A inicios de los años 60 en Cuba, muchas personas sintieron que la realidad les obligaba a elegir, única y exclusivamente, entre dos opciones: quedarse y asumir el nuevo proyecto de país encabezado por Fidel Castro, o marcharse a hacer su vida en otro país.
Manuel Silva era un tipo de muchos recursos. Abogado de profesión y propietario de tierras explotables, sus posibilidades de éxito en este archipiélago estaban prácticamente aseguradas. Sin embargo, la Revolución y los cambios que vinieron con ella hicieron que él empezara a sentir que este no era un lugar para él y los suyos.
Un día de 1963, mientras sacaba cuentas en su oficina, resolvió que cambiar de panorama era lo más lógico para el futuro de la familia. Así, montó a todos en un barco y partieron de la Isla rumbo a la Florida.
Años después, su hija Irene, que en ese momento tenía sólo diez años, le contaría a sus descendientes que aquel trayecto había sido “el día más divertido de su vida”. Sin embargo, y a pesar de lo sencillo que fue el recorrido, lo que vino después significaría para sus padres un reto que pondría a prueba sus límites como seres humanos.
Las cosas no estuvieron fáciles y, a falta de mejores oportunidades, Manuel tuvo que hacer maravillas para sostener a todos en casa. Llegó a vender fresas a la orilla del camino en Miami con tal de ganarse unos dólares que dieran de comer a su esposa y los tres niños.
A pesar de todo, los Silva tenían claro qué era lo más importante. Cuando por fin apareció una oportunidad de mejorar, se mudaron a Chicago y allí dejaron la vida trabajando para que sus hijos sólo tuvieran que preocuparse por estudiar. Al final, la vida les pagó bien, pues los tres lograron convertirse en profesionales: Irene se hizo doctora, su hermano varón se graduó de arquitecto y su hermana se convirtió en dentista.

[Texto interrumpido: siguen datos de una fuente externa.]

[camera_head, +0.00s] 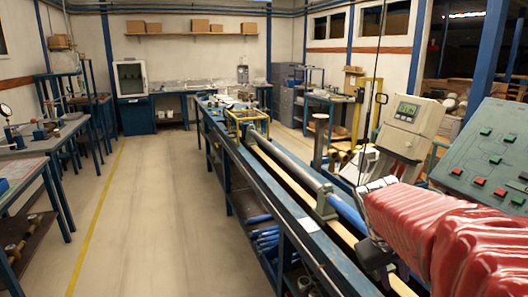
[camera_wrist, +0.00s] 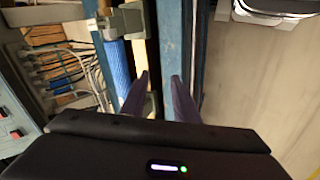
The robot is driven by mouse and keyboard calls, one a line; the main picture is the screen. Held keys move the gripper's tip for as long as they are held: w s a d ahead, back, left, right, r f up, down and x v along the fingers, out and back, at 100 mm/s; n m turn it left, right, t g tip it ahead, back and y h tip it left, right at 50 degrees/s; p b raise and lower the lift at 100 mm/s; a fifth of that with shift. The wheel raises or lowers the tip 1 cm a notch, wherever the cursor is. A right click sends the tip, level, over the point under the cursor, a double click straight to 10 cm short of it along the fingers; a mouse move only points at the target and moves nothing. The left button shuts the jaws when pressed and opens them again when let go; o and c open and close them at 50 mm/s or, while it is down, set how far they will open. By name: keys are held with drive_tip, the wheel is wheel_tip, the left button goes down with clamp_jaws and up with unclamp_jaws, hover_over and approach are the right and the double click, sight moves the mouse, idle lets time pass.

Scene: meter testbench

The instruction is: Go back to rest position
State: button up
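My gripper (camera_wrist: 162,88) shows in the wrist view as two dark fingers with a clear gap between them. It is open, and nothing shows between the fingers. Beyond the fingers lie a blue bench rail (camera_wrist: 173,45) and, to their left, a blue pipe (camera_wrist: 118,68) with a grey-green clamp block (camera_wrist: 120,22). I cannot tell the height of the fingers above the bench. In the head view the long meter testbench (camera_head: 270,195) runs from the back to the lower right. My red-covered arm fills the lower right, and I cannot make out the fingers there.
A meter display (camera_head: 407,112) and a green control panel (camera_head: 485,150) stand right of the bench. The floor aisle (camera_head: 150,210) is clear, with worktables (camera_head: 45,150) along the left. A cabinet (camera_head: 131,80) stands at the back.

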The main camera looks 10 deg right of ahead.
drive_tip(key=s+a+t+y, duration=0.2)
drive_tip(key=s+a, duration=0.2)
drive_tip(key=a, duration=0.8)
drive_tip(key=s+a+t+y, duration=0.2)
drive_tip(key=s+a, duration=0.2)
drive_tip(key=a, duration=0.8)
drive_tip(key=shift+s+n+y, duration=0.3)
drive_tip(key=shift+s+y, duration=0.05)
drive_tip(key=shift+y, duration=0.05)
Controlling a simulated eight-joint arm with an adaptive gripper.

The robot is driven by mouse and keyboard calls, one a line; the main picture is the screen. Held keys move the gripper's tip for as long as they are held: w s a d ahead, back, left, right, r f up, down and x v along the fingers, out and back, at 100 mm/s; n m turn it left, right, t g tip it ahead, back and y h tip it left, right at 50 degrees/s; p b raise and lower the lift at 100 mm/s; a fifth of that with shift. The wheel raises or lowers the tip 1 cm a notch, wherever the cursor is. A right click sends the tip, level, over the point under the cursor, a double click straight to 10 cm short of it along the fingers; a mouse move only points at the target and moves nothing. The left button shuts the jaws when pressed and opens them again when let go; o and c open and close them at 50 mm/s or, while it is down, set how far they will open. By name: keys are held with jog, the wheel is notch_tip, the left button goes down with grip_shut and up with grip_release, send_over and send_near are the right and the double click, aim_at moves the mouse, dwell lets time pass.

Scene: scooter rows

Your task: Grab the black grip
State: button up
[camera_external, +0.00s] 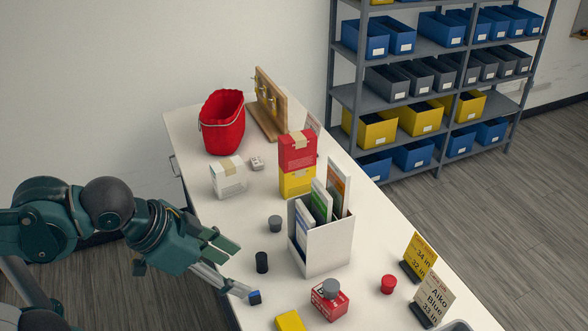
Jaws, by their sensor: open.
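The black grip (262,262) is a small upright black cylinder standing on the white table, left of the white file holder. My gripper (245,269) is open and comes in from the left. One teal finger lies to the upper left of the grip, and a silver finger with a dark blue tip lies below it. The grip appears just beyond the gap between the fingertips. I cannot tell whether a finger touches it. Nothing shows held in the jaws.
A grey grip (275,223) stands behind the black one. The white file holder (326,246) is to the right. A red box (329,303) with a grey piece on top, a yellow block (290,321) and a red grip (388,284) are nearer. A white box (228,178) stands farther back.

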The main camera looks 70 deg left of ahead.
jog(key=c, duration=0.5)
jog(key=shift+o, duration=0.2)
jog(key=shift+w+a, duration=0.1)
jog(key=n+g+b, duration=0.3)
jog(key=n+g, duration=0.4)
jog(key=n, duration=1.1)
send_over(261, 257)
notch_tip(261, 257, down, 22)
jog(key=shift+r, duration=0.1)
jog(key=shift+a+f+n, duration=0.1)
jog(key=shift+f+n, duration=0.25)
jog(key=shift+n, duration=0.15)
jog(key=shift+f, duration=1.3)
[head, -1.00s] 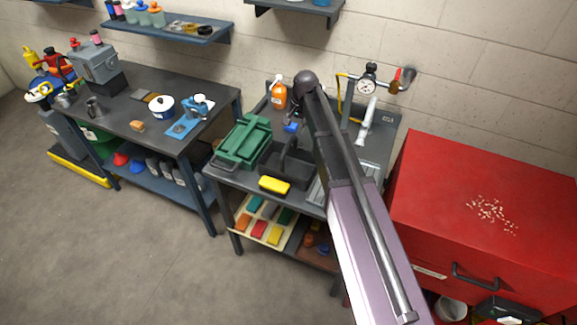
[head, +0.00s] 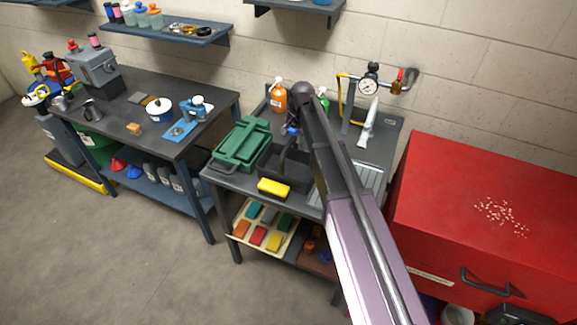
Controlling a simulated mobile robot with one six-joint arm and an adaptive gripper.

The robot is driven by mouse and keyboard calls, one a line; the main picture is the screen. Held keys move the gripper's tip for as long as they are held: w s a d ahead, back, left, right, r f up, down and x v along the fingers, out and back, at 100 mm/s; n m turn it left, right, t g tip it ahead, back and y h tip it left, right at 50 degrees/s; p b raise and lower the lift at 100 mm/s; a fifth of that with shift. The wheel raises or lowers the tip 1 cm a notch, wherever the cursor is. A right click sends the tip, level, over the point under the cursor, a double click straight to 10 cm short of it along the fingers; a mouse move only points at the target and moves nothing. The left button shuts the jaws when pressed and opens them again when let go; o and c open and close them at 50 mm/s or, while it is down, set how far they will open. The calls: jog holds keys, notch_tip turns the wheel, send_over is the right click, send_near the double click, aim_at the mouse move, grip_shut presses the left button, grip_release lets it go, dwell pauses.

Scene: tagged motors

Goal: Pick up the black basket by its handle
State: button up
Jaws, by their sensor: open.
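The black basket (head: 286,172) stands on the grey workbench, right of the green toolbox and behind the yellow sponge. My arm crosses in front of its right side, and its handle is hard to make out against the dark parts there. My gripper (head: 291,143) is only partly seen, dark, left of my arm's far end and over the back of the basket. It is open. Its fingertips are mostly hidden, and I cannot tell whether they touch the handle.
A green toolbox (head: 240,145) stands close left of the basket. A yellow sponge (head: 273,188) lies at the bench's front edge. An orange bottle (head: 278,97) and a green bottle (head: 323,97) stand behind. A red cabinet (head: 450,190) is at the right.

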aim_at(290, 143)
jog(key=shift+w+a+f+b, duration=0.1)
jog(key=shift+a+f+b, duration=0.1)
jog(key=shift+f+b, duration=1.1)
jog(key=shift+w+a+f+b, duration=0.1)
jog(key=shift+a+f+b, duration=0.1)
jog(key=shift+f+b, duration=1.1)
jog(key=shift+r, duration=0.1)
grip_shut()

El ejemplo de Manuel y Berta sirvió de inspiración a Irene con su propia familia, sobre todo después de que su marido se marchara, dejándola prácticamente sola con cuatro muchachos. Durante años, sus pequeños la vieron despertar a las seis de la mañana e irse a trabajar durante 12 horas para poder garantizarles lo mínimo y permitirles que se dedicaran a la escuela, casi exclusivamente. El ciclo parecía destinado a repetirse.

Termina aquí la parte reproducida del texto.